### AIM OF THE EXERCISE
Copy each line of the data below with the word "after".
** Start of INPUT ROWS **
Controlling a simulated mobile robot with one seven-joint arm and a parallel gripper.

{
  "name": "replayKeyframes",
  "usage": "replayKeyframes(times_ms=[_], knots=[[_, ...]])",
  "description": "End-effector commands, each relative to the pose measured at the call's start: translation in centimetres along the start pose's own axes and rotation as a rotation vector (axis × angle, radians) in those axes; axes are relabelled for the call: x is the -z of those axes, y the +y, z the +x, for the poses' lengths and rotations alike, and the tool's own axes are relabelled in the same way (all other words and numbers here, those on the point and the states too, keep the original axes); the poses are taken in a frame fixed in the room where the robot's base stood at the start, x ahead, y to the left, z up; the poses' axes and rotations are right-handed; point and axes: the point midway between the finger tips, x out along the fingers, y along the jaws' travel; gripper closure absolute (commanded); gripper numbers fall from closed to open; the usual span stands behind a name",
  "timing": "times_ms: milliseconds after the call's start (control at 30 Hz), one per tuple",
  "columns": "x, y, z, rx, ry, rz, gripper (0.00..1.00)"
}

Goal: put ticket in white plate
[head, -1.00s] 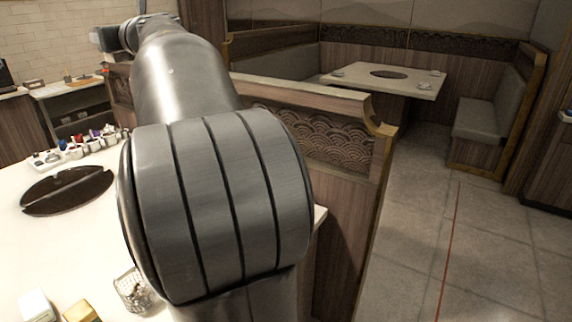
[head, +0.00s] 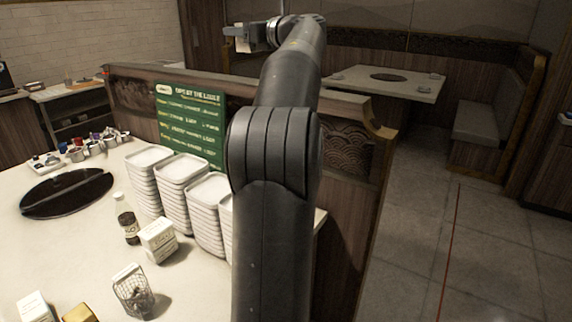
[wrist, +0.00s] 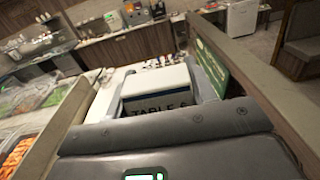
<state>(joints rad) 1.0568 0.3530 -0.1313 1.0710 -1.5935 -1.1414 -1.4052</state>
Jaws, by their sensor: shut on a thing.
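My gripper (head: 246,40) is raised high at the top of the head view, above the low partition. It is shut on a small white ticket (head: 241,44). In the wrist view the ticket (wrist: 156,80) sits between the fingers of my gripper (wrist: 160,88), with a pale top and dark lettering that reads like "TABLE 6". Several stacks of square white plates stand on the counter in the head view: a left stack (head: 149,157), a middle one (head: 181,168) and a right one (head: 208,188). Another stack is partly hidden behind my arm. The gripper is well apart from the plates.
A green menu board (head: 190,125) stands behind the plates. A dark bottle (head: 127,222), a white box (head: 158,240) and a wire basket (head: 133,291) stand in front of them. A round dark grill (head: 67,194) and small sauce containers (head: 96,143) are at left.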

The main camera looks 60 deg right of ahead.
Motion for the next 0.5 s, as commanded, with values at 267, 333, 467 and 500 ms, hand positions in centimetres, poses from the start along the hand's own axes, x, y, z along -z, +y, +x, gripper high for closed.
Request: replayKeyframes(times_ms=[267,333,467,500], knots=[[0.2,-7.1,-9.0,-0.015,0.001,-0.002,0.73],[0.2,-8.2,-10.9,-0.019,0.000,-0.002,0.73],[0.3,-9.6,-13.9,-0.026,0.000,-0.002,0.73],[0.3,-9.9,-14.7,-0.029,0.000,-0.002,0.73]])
** End of INPUT ROWS **
** Start of INPUT ROWS **
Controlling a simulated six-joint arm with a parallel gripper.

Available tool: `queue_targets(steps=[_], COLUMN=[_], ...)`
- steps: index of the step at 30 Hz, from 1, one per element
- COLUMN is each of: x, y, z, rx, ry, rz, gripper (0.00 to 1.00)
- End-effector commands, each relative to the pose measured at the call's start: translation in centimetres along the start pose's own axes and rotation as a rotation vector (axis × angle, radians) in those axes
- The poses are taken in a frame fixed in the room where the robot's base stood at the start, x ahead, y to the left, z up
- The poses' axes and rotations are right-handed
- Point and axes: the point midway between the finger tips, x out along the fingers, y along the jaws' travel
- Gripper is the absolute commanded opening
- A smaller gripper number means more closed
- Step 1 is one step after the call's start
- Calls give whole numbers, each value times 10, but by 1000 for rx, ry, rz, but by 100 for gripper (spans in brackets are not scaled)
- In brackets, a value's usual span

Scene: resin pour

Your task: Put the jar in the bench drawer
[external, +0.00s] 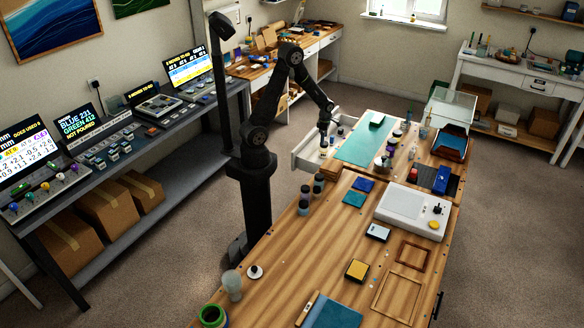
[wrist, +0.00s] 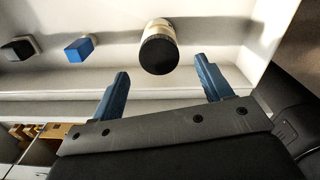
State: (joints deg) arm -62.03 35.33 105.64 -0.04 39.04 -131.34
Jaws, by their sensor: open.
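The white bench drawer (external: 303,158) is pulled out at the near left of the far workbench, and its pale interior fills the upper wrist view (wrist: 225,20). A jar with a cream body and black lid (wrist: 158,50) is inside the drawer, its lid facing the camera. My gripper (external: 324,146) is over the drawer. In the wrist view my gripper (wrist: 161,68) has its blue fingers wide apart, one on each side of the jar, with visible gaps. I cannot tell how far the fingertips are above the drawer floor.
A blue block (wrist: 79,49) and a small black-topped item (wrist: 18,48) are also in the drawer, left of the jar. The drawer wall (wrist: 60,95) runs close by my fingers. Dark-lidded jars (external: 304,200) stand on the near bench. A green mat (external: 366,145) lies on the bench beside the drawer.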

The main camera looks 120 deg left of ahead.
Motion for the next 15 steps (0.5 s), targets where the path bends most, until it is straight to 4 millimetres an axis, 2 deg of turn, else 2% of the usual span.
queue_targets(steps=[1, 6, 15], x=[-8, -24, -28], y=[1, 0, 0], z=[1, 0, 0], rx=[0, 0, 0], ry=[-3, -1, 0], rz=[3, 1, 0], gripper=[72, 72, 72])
** End of INPUT ROWS **
### RESPONSE
  "timing": "times_ms: milliseconds after the call's start (control at 30 Hz), one per tuple",
- Step 1 is one step after the call's start

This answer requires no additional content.